Records contained in a dataset:

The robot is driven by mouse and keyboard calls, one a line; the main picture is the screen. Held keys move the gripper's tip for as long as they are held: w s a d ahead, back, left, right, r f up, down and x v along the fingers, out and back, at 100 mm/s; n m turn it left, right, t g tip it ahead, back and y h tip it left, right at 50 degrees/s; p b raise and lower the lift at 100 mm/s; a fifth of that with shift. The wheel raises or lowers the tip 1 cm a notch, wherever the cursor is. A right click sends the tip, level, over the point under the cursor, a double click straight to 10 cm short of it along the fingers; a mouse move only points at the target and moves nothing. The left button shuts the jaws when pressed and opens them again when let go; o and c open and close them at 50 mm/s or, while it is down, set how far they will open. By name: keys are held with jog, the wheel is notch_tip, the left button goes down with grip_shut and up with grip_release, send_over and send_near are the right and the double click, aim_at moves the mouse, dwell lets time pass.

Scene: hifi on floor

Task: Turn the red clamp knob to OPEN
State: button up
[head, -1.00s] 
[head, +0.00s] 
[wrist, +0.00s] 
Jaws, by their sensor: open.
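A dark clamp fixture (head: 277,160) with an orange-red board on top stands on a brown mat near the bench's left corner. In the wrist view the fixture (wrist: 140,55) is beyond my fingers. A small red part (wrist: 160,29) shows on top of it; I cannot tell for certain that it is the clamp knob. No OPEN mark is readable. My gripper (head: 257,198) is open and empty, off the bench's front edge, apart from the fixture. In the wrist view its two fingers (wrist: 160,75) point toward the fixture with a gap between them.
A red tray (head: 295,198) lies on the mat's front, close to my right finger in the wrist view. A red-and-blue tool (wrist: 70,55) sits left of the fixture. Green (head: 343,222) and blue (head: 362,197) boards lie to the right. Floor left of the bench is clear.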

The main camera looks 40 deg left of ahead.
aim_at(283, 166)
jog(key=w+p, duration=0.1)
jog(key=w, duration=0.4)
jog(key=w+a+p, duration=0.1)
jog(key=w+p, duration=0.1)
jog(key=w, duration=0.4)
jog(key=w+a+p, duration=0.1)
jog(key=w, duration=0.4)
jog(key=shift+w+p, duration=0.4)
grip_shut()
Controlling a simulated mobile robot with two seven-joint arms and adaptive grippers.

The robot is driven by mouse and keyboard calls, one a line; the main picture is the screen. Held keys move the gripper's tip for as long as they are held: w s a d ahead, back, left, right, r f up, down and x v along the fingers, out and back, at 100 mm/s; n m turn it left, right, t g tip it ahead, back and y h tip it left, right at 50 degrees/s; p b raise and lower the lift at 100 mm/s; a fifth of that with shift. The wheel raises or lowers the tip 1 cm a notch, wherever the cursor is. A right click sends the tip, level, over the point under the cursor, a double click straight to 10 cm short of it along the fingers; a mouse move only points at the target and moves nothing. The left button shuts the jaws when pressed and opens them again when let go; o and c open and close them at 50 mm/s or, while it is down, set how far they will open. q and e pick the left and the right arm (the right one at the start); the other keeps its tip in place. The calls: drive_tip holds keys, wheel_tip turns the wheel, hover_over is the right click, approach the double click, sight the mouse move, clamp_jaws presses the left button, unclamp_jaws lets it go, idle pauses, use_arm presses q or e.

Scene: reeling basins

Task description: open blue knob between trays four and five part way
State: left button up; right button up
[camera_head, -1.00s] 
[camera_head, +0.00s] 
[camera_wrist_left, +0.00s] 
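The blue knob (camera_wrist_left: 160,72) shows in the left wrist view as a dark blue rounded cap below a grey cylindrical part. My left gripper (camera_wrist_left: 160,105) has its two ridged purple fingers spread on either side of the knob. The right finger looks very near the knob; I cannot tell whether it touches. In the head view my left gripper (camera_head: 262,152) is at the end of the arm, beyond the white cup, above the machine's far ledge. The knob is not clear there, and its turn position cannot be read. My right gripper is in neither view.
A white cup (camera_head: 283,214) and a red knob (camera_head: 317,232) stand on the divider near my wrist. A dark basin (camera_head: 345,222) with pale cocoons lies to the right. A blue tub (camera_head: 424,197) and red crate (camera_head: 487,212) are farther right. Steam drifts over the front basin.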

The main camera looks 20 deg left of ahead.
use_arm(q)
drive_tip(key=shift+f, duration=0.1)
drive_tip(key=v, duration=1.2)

EXERCISE DIRECTIONS:
Starting at the line that contains "[wrist, +0.00s]" and stopping at the line that contains "Controlling a simulated", transcribe the lines exactly; both boundary lines are to be included.

PROBLEM SOLUTION:
[wrist, +0.00s] 
Jaws, by their sensor: open.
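A dark clamp fixture (head: 277,160) with an orange-red board on top stands on a brown mat near the bench's left corner. In the wrist view the fixture (wrist: 140,55) is beyond my fingers. A small red part (wrist: 160,29) shows on top of it; I cannot tell for certain that it is the clamp knob. No OPEN mark is readable. My gripper (head: 257,198) is open and empty, off the bench's front edge, apart from the fixture. In the wrist view its two fingers (wrist: 160,75) point toward the fixture with a gap between them.
A red tray (head: 295,198) lies on the mat's front, close to my right finger in the wrist view. A red-and-blue tool (wrist: 70,55) sits left of the fixture. Green (head: 343,222) and blue (head: 362,197) boards lie to the right. Floor left of the bench is clear.

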The main camera looks 40 deg left of ahead.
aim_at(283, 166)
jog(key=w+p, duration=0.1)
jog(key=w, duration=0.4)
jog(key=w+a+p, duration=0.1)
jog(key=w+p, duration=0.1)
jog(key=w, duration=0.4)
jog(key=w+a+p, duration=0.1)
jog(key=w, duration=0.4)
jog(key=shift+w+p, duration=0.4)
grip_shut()
Controlling a simulated mobile robot with two seven-joint arms and adaptive grippers.

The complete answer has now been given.